A Fast, Hybrid, Time-Domain Discontinuous Galerkin-Physical Optics Method for Composite Electromagnetic Scattering Analysis

Abstract

To accelerate the solution of transient electromagnetic scattering from composite scatters, a novel hybrid discontinuous Galerkin time domain (DGTD) and time-domain physical optics (TDPO) method is proposed. The DGTD method is used to solve the accurate scattering field of the multi-scale objects region, and a hybrid explicit-implicit time integration method is also used to improve the efficiency of multi-scale problems in the time domain. Meanwhile, the TDPO method is used to accelerate the speed of surface current integration in an electrically large region. In addition, the DGTDPO method considers the mutual coupling between two regions, and effectively reduces the number of numerical calculations for the other space of the composite target, thereby significantly reducing the computer memory consumption.
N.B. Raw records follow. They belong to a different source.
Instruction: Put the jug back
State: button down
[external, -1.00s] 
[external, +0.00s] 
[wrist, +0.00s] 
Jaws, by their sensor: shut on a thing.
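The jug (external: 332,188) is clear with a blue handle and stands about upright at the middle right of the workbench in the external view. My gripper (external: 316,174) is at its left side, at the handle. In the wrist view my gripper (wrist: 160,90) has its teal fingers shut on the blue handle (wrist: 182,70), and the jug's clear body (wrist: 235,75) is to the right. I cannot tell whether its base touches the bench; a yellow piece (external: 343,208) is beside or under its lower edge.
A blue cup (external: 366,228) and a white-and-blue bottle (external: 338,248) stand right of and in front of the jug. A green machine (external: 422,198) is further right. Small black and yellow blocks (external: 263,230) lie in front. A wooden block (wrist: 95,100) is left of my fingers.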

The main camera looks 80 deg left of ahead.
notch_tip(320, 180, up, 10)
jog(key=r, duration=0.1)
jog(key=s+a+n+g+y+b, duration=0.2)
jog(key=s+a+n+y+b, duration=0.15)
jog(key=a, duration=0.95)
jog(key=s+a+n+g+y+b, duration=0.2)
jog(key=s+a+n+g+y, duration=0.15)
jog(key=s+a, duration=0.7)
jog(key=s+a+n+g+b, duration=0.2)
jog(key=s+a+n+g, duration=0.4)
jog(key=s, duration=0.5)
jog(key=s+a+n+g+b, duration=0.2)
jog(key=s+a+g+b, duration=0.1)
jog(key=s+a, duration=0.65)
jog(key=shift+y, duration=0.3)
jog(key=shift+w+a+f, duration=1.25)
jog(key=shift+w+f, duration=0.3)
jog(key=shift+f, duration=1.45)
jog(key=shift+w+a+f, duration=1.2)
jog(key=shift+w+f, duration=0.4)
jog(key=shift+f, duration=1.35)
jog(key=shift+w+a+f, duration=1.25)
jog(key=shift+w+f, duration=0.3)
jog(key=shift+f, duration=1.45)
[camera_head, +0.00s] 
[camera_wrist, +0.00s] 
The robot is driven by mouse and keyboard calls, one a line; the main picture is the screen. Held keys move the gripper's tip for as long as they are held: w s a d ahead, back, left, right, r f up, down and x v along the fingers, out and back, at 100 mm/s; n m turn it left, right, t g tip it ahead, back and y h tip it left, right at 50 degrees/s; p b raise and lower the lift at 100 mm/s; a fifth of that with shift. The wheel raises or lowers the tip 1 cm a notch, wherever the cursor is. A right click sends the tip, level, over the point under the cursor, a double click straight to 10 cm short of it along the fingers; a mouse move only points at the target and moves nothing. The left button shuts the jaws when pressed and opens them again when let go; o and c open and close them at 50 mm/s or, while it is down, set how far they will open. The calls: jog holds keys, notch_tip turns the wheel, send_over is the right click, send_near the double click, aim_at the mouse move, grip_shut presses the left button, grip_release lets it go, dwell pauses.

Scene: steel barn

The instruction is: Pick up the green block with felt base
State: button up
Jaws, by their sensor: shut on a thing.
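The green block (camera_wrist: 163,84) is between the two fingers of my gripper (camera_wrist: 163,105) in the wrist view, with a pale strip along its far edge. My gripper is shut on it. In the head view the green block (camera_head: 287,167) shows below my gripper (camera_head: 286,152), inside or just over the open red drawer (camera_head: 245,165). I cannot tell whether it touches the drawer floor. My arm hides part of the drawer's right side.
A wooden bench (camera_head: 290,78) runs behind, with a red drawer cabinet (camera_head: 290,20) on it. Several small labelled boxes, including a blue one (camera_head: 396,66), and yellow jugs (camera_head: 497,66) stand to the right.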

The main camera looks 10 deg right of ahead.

Numerical results certified the high efficiency and accuracy of the hybrid DGTDPO. According to the results, in comparison with the DGTD algorithm in the entire computational domain, the DGTDPO method can reduce computing time and memory by 90% and 70% respectively. Meanwhile, the normalized root mean square deviation (NRMSD) of the time-domain, high-frequency approximation method is over 0.2, and that of the DGTDPO method is only 0.0971. That is, compared with the approximation methods, the hybrid method improves the accuracy by more than 64%.